Former ICC president warns ICC against approving controversial ‘big three’ proposal

Dubai: The International Cricket Council (ICC) Board will meet here on Tuesday and Wednesday to discuss a proposal that may yield huge executive and financial powers to India, England and Australia, splitting the cricketing world.
Experts around the world have expressed fear that the controversial motion, which is likely to be passed in the meeting at the ICC Headquarters in the Dubai Sports City, would belittle the powers of the ICC.
Former ICC president Ehsan Mani fears that placing so much control in the hands of the “big three” nations would lead to decisions being made that weren’t beneficial for cricket on the whole.
“All the powers will be vested in the Board of Control for Cricket in India (BCCI), the England and Wales Cricket Board (ECB) and Cricket Australia (CA).
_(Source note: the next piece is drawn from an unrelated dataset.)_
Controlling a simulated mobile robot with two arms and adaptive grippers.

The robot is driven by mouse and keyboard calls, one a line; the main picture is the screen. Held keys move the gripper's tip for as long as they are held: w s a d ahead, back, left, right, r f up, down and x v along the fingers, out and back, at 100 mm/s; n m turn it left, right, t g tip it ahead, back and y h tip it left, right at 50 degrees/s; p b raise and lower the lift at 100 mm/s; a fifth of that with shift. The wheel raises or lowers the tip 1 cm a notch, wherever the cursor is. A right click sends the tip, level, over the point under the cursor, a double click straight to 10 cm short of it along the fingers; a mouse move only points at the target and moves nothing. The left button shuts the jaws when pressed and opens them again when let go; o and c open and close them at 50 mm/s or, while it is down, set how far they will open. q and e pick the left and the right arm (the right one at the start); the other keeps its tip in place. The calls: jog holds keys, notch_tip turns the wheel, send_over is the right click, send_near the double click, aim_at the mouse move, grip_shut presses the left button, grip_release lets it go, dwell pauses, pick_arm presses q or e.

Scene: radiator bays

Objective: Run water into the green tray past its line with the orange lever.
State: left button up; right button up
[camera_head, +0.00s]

The reputation of the ICC and international cricket as a whole is at risk if the right standard of boardroom behaviour is not seen to be in place, both in the ICC and in each and every member board,” Mani told Gulf News.
Mani and another former president, Malcolm Gray, former ICC Chief Executive Malcolm Speed, ex-West Indies skipper and chairman of cricket committee Clive Lloyd, and past presidents of the Pakistan Cricket Board Shariyar Khan and Tauqir Zia, have written to current ICC president Alan Isaac and directors of the ICC highlighting the dangers of the proposal.
Ali Bacher, former chief of the South African Cricket board, has said: “The Position Paper put forward by BCCI, ECB and CA if accepted would lead to division and strife in world cricket as never seen before. ICC member countries should never forget the animosity that existed, particularly in the subcontinent and the Caribbean, when England and Australia had veto rights before 1993.”